It seems we keep hearing tons of rumors and concerns on Google’s handling of Duplicate Content. As no one knows the facts here is what we have observed.
Duplicate content ON or OFF your website is bad ONLY on Google.
Article marketers will claim it is only bad on your site; this is not a fact at all and more likely a misconception. Evidence shows that a syndicated article or news release will start out with several hundred indexed listings, only to wind down to a remaining 3-5 indexed listings after a few weeks, the same way Press Releases will rank for a temporary period and then disappear.
Google seems to filter results automatically, and it does not use the archive.org, nor does it date the content. Instead, it places the content on what it considers to be the more authoritative site, or in some cases the network that is interlinked and has the content so that the trust factors may be outweighed by a network size or authority indicator, rather than the actual age or the originator of the content.
Keep in mind these are observations and NOT definitive facts. The only company that can give factual data is the Search Engine.

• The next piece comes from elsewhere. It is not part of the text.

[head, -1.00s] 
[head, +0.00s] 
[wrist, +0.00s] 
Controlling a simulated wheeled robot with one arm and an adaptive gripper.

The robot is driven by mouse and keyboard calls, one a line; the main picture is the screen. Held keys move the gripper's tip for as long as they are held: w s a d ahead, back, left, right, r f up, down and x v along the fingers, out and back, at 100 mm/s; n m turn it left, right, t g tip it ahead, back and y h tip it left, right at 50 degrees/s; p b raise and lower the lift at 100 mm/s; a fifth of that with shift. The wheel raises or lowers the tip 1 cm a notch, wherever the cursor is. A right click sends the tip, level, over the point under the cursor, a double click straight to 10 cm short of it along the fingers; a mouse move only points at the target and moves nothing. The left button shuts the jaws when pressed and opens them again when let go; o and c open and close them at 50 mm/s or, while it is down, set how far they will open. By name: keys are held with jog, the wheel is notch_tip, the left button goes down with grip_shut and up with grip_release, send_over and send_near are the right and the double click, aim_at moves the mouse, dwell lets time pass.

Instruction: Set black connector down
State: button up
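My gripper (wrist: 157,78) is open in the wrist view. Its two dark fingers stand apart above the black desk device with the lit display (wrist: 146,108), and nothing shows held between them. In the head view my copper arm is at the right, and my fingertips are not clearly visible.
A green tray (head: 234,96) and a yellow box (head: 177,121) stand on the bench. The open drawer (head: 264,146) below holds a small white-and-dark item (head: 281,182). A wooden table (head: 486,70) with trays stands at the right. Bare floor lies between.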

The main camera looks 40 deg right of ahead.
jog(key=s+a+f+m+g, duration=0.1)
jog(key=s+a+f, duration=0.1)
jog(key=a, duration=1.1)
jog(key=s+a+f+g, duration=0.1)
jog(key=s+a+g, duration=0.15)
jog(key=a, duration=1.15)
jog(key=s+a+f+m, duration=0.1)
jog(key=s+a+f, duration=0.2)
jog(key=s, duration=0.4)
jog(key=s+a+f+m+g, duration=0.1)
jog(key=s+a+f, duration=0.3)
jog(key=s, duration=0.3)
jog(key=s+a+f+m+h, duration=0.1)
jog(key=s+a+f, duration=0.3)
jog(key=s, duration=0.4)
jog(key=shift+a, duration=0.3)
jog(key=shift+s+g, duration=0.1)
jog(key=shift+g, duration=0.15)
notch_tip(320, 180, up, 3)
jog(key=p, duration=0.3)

Some savvy marketers believe that since Google entered the size wars with Yahoo, they used supplemental pages as part of the number of sites/pages indexed to appear larger, and so they indexed multiple versions of articles and blog feeds to appear bigger. Possibly realizing this was the wrong approach, the belief from a few marketers we spoke to, is that Google created two updates (Jagger and Big Daddy) to resolve this data issue. But all these theories may just be as true as any conspiracy theory about JFK and may or may not have any weight or fact behind them, but since this is a blog, we need to add the content. “WE MAKE NO CLAIM THAT THIS IS TRUE OR FALSE”. We do claim this is an original article and any copy should not outrank this. 🙂
The problem with duplicate content filters is that they appear to be trigger happy, sometimes inaccurate and tested publicly since no search engines have a known Beta Team. So blogs that use feeds, article websites, articles and companies that syndicate any content are placing their sites at risk in Google.
A recent interview by Chris Parillo with Danny Sullivan of Search Engine Watch expresses this concern. Hear it here…
It’s now believed, now more than ever, that any competitor can hurt anyone’s rankings with a bit of work using the duplicate content filters and scraper sites to trip this filter, combine it with several 302 redirects and it can be an issue. These are the weaknesses of Google: 302 redirects and Duplicate Content.
In the audio link above, you can hear that there is an overall concern of webmasters that have felt the duplicate content filters, and those that fear it. No one feels comfortable about it, and in our opinion and from experience, webmasters should seriously fear these potential flaws.
What Steps can you take?
- Avoid Syndication (yes, we are syndicating this blog – oops) but the days of syndication may be gone soon if the filters are removing all the content.
- Never syndicate an article and place it on your website (None of our clients are allowed to – better safe than sorry – there’s no return from sorry).
- Use Copyscape to automatically check the Google Cache for copies. If you find duplicate content submit a DMCA complaint to all search engines immediately. The longer you wait the more damage it can do to your site, and this damage may not be reversible.
- Send your content to the Library of Congress and Register your copyright (Get a Registration Number!), placing a copyright on your website is not good enough, and meta copyrights are 100% worthless, its a dead tag never honored.
- Use Absolute links (http://…) and not relative links. It makes it slightly harder for most scrappers to steal your content. This won’t stop the outsourcing companies from stealing it.
- Never use copywriters that are outsourced to countries that do not speak native English, 90% of them cannot write it either, and they may be stealing it and damaging your site and the site they stole it from. There are know companies in other countries that use the term “Data Mining” as stealing highly ranked content for rankings, a common practice.
As for Yahoo and MSN, you currently do not need to worry about 301 or 302 redirects, nor do you need to worry about the duplicate filters wiping your sites out of those Search Engines. They appear to be more advanced in their handling of these issues.